- [Given request] Set the listing down unchanged, minus every embedded image.

- [Data to process]

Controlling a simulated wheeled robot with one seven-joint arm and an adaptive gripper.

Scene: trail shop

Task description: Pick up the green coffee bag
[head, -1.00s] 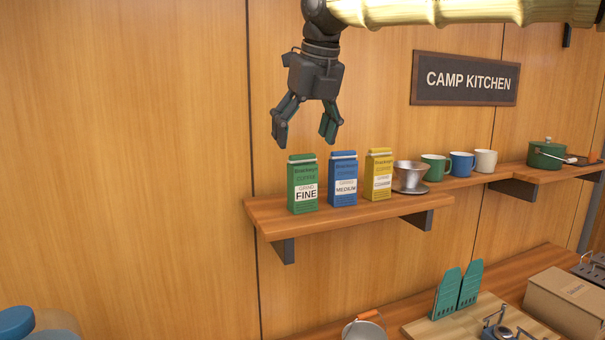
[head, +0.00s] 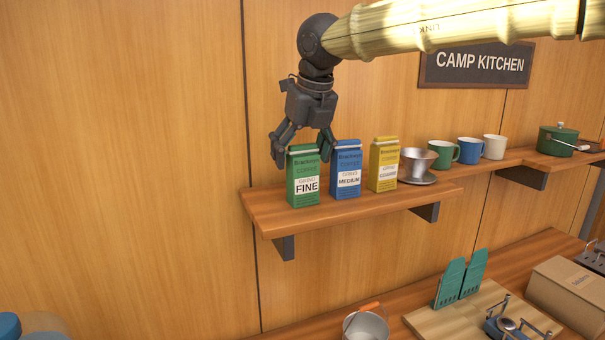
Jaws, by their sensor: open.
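The green coffee bag (head: 304,178), labelled FINE, stands upright at the left end of the wooden wall shelf (head: 376,212). My gripper (head: 302,158) is open and points down at the top of the green bag. One finger is at the bag's upper left, the other at its upper right, near the gap to the blue bag. I cannot tell whether either finger touches a bag.
The blue coffee bag (head: 347,172) stands close to the right of the green one, then the yellow bag (head: 384,165). A metal dripper (head: 416,162) and several mugs follow. The wall left of the shelf is bare. A counter (head: 530,256) lies below.

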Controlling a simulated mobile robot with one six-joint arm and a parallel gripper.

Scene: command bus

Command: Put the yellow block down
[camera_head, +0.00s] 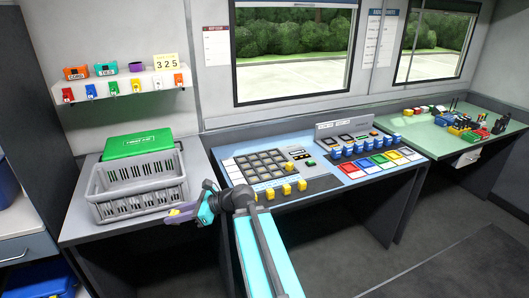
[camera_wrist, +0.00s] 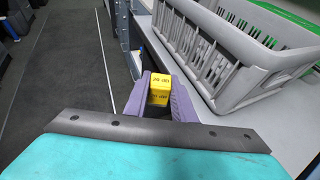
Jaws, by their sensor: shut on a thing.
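My gripper (camera_head: 176,214) is at the front edge of the grey left-hand table, just in front of the grey slatted crate. In the wrist view, the purple fingers of my gripper (camera_wrist: 159,96) are shut on a yellow block (camera_wrist: 159,80) with dark markings on its face. The block is held between the fingertips, close to the table edge and left of the crate. I cannot tell its height above the table. In the head view the block is mostly hidden by the fingers. Other yellow blocks (camera_head: 287,189) stand along the front of the blue middle desk.
The grey crate (camera_head: 140,206) stands on the grey table (camera_head: 84,232), with a green case (camera_head: 138,144) behind it. The middle desk (camera_head: 328,195) has a grid panel (camera_head: 262,166), several blue-topped blocks and coloured squares. A green table (camera_head: 437,146) at right is cluttered. Open floor shows in front.

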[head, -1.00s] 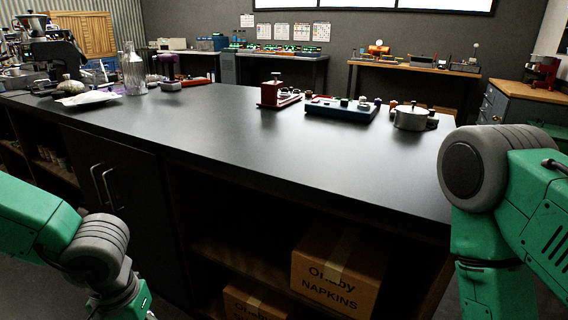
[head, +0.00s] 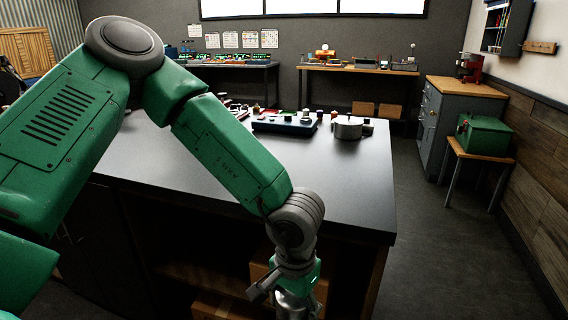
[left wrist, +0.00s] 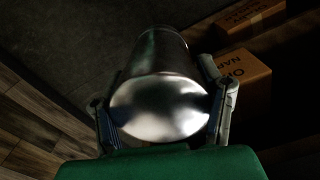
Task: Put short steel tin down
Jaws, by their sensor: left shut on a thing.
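The steel tin (left wrist: 160,85) is a shiny cylinder that fills the middle of the left wrist view, its round end facing the camera. My left gripper (left wrist: 163,88) has one finger on each side of the tin and is shut on it. In the head view, my left arm reaches across from the left. The left gripper (head: 290,293) hangs low at the bottom edge, in front of the dark counter (head: 345,190) and below its top. The tin's lower part is cut off there. My right gripper is out of view.
Cardboard boxes (left wrist: 243,82) sit in the open shelf below the counter. On the counter's far side are a blue tray (head: 285,126) and a round metal device (head: 347,131). The counter's near right area is clear. A green box (head: 484,135) stands on a stool at right.

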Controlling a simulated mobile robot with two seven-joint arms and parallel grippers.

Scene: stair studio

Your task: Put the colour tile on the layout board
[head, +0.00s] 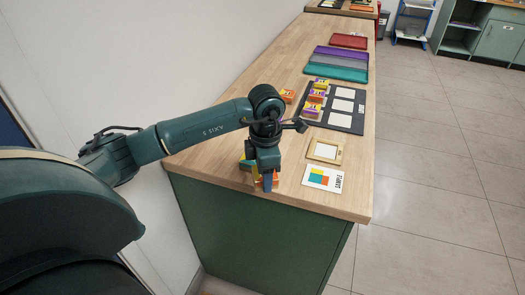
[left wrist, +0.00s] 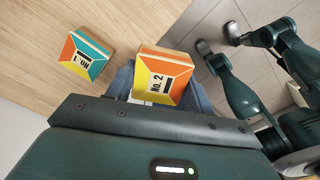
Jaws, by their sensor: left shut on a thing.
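My left gripper (head: 267,186) is shut on an orange and yellow tile marked No. 2 (left wrist: 163,75), near the wooden counter's front edge. In the head view my gripper hides most of this tile. My right gripper is not in view.
Further back on the counter (head: 210,151) lies a black board with white panels (head: 355,123), with several orange, yellow and purple boxes (head: 313,106) along its left side. Teal (head: 335,74), grey, purple and red trays lie beyond. The counter's right edge drops to a tiled floor.

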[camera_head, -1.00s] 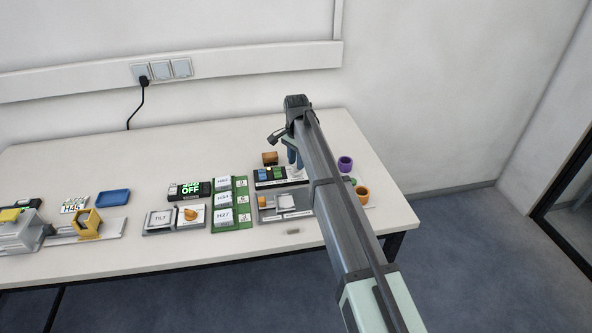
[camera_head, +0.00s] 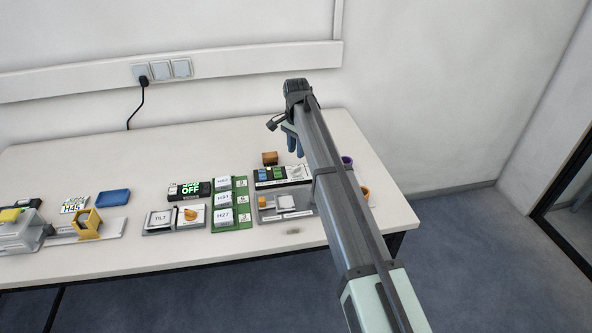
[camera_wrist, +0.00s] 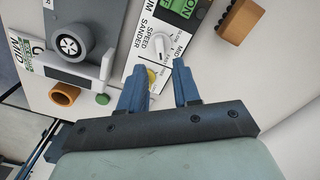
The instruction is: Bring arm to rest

- [The answer]
Controlling a simulated wheeled robot with one seven-joint arm and an adaptive gripper.

Scene: trail shop

Task description: Pick up the green coffee bag
[head, -1.00s] 
[head, +0.00s] 
Jaws, by their sensor: open.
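The green coffee bag (head: 304,178), labelled FINE, stands upright at the left end of the wooden wall shelf (head: 376,212). My gripper (head: 302,158) is open and points down at the top of the green bag. One finger is at the bag's upper left, the other at its upper right, near the gap to the blue bag. I cannot tell whether either finger touches a bag.
The blue coffee bag (head: 347,172) stands close to the right of the green one, then the yellow bag (head: 384,165). A metal dripper (head: 416,162) and several mugs follow. The wall left of the shelf is bare. A counter (head: 530,256) lies below.

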Controlling a simulated mobile robot with one six-joint arm and a parallel gripper.

Scene: command bus

Command: Put the yellow block down
[camera_head, +0.00s] 
[camera_wrist, +0.00s] 
Jaws, by their sensor: shut on a thing.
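My gripper (camera_head: 176,214) is at the front edge of the grey left-hand table, just in front of the grey slatted crate. In the wrist view, the purple fingers of my gripper (camera_wrist: 159,96) are shut on a yellow block (camera_wrist: 159,80) with dark markings on its face. The block is held between the fingertips, close to the table edge and left of the crate. I cannot tell its height above the table. In the head view the block is mostly hidden by the fingers. Other yellow blocks (camera_head: 287,189) stand along the front of the blue middle desk.
The grey crate (camera_head: 140,206) stands on the grey table (camera_head: 84,232), with a green case (camera_head: 138,144) behind it. The middle desk (camera_head: 328,195) has a grid panel (camera_head: 262,166), several blue-topped blocks and coloured squares. A green table (camera_head: 437,146) at right is cluttered. Open floor shows in front.

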[head, -1.00s] 
[head, +0.00s] 
[left wrist, +0.00s] 
Task: Put short steel tin down
Jaws, by their sensor: left shut on a thing.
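The steel tin (left wrist: 160,85) is a shiny cylinder that fills the middle of the left wrist view, its round end facing the camera. My left gripper (left wrist: 163,88) has one finger on each side of the tin and is shut on it. In the head view, my left arm reaches across from the left. The left gripper (head: 290,293) hangs low at the bottom edge, in front of the dark counter (head: 345,190) and below its top. The tin's lower part is cut off there. My right gripper is out of view.
Cardboard boxes (left wrist: 243,82) sit in the open shelf below the counter. On the counter's far side are a blue tray (head: 285,126) and a round metal device (head: 347,131). The counter's near right area is clear. A green box (head: 484,135) stands on a stool at right.

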Controlling a simulated mobile robot with two seven-joint arms and parallel grippers.

Scene: stair studio

Your task: Put the colour tile on the layout board
[head, +0.00s] 
[left wrist, +0.00s] 
Jaws, by their sensor: left shut on a thing.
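My left gripper (head: 267,186) is shut on an orange and yellow tile marked No. 2 (left wrist: 163,75), near the wooden counter's front edge. In the head view my gripper hides most of this tile. My right gripper is not in view.
Further back on the counter (head: 210,151) lies a black board with white panels (head: 355,123), with several orange, yellow and purple boxes (head: 313,106) along its left side. Teal (head: 335,74), grey, purple and red trays lie beyond. The counter's right edge drops to a tiled floor.

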[camera_head, -1.00s] 
[camera_head, +0.00s] 
[camera_wrist, +0.00s] 
The instruction is: Bring arm to rest

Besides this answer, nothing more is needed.